Nestes momentos estamos suportando um impiedoso genocídio que pode ser corroborado com números eloquentes sobre a pobreza e a riqueza, sobre fome e obesidade, sobre sede e águas residuais, sobre analfabetismo e fastio informativo, sobre a exploração do trabalho e os fabulosos lucros dos empresários capitalistas... Este panorama de antagonismos se sustenta na exploração intensiva de milhões de seres humanos e na destruição acelerada dos ecossistemas.

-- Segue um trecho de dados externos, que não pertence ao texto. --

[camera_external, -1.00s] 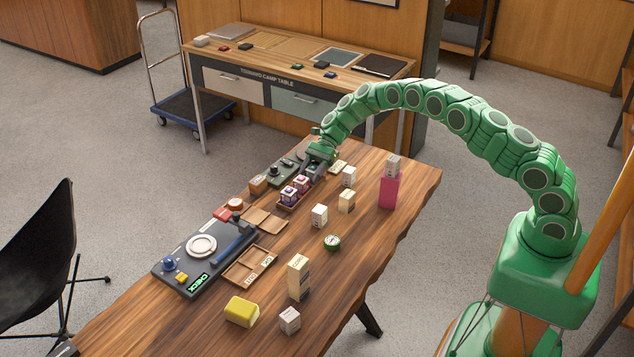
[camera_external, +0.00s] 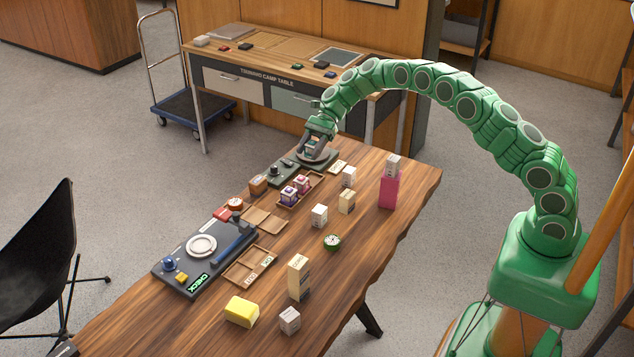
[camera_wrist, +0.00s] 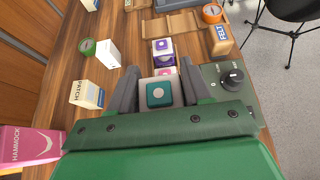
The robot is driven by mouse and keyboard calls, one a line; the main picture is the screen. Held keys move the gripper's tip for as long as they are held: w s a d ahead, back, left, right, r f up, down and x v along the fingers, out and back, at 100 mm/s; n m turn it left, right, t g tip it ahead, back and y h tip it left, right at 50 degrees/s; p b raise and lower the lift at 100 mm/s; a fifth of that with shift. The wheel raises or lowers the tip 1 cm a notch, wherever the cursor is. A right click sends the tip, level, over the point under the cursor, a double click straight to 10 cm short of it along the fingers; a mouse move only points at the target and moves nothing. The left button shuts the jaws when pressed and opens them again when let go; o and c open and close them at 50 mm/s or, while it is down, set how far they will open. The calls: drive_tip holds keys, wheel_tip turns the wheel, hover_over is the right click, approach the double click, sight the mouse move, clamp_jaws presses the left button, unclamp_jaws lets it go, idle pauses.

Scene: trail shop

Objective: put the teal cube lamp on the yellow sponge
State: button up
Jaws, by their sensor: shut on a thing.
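My gripper (camera_external: 312,150) is shut on the teal cube lamp (camera_wrist: 159,95), which sits between the two fingers in the wrist view. In the external view the lamp is mostly hidden by the fingers. My gripper is at the far end of the wooden table, above a round dark plate (camera_external: 318,158). The yellow sponge (camera_external: 242,311) lies at the near end of the same table, well away from my gripper, with nothing on top of it.
A small tray (camera_external: 283,206) holds a purple and a pink cube beside my gripper. White and cream boxes, a green round tape (camera_external: 332,242) and a pink box (camera_external: 388,192) stand along the right. A tall cream box (camera_external: 299,278) and a small white box (camera_external: 290,320) stand near the sponge.

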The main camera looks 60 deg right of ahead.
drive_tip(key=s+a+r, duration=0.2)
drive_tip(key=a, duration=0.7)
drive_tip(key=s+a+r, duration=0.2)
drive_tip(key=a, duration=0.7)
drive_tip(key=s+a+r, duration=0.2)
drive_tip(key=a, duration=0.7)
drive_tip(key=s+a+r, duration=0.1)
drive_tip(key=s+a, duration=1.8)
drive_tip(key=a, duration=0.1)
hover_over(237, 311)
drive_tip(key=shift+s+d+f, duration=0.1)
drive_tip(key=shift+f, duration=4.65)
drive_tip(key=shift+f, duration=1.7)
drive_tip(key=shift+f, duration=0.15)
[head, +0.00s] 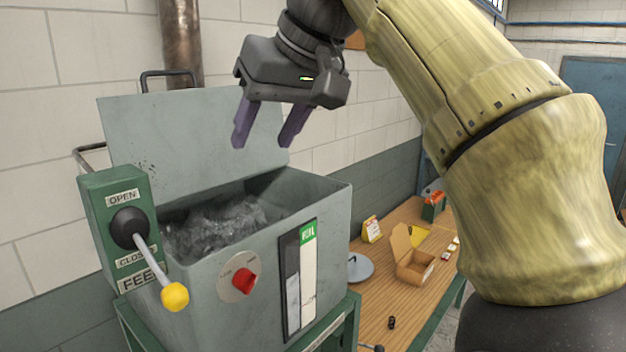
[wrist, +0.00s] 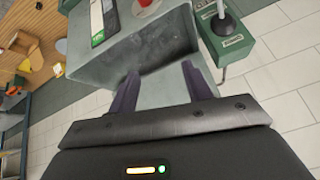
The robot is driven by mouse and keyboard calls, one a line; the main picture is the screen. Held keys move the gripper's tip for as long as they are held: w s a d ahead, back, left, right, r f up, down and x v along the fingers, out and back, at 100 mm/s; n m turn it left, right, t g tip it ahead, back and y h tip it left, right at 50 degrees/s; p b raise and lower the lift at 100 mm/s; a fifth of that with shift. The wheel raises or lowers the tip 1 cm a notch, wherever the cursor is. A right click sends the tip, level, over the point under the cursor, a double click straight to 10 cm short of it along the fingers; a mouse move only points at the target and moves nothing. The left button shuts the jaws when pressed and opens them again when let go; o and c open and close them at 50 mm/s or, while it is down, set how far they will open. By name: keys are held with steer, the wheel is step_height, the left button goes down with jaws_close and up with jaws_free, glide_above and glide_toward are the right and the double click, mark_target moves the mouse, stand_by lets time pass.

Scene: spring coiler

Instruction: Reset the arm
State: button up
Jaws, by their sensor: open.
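My gripper (head: 268,128) hangs open and empty above the grey metal bin (head: 232,262), in front of its raised lid (head: 190,135). Its two purple fingers point down and show apart. In the wrist view my gripper (wrist: 160,85) also shows open, with the bin (wrist: 160,50) beyond the fingers and nothing between them. My arm reaches in from the upper right of the head view.
The bin holds dark grey lumpy material (head: 215,225). On its left is a green FEED box (head: 120,215) with a yellow-tipped lever (head: 174,297). A red knob (head: 243,281) and level gauge (head: 300,285) are on its front. A wooden bench (head: 385,285) with an open cardboard box (head: 413,262) stands right.

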O conjunto desse duplo processo destrutivo explica a amplitude e a variedade dos crimes do capitalismo e o papel que desempenham os neoliberais, como legitimadores ideológicos de tal projeto genocida, mas também como partícipes diretos e responsáveis nessa guerra contra o s pobres do mundo.
Nesta pesquisa quisemos mostrar tanto a responsabilidade do sistema capitalista como dos economistas neoliberais na perpetuação dos crimes de muito diversa natureza, ressaltando que muitos dos delinquentes, com brilhantes títulos de Doutores em Economia de prestigiosas universidades norte-americanas, planejam o assassinato em massa de milhões de seres humanos a partir de suas cômodas cadeiras de burocratas em seus tecnologicamente avançados escritórios do Banco Mundial, do Fundo Monetário Internacional ou das instituições econômicas de cada nação.
Esses assassinatos se materializam na prática cotidiana quando são aplicadas as Armas Econômicas de Destruição em Massa, como os Planos de Ajuste Estrutural, contra povos inteiros. E, como sempre acontece com os delinquentes, que justificam seus crimes com argúcias, no caso dos economistas com sofismas sobre modernização, crescimento econômico, êxito exportador, eficiência, eficácia, qualidade, transparência... e mil falácias desse tipo. Se houver dúvidas, recorde-se o que ocorreu com Argentina, Bolívia, Colômbia, Nicarágua, Rússia, Gana, Zâmbia e outros 100 países devastados por projetos neoliberais.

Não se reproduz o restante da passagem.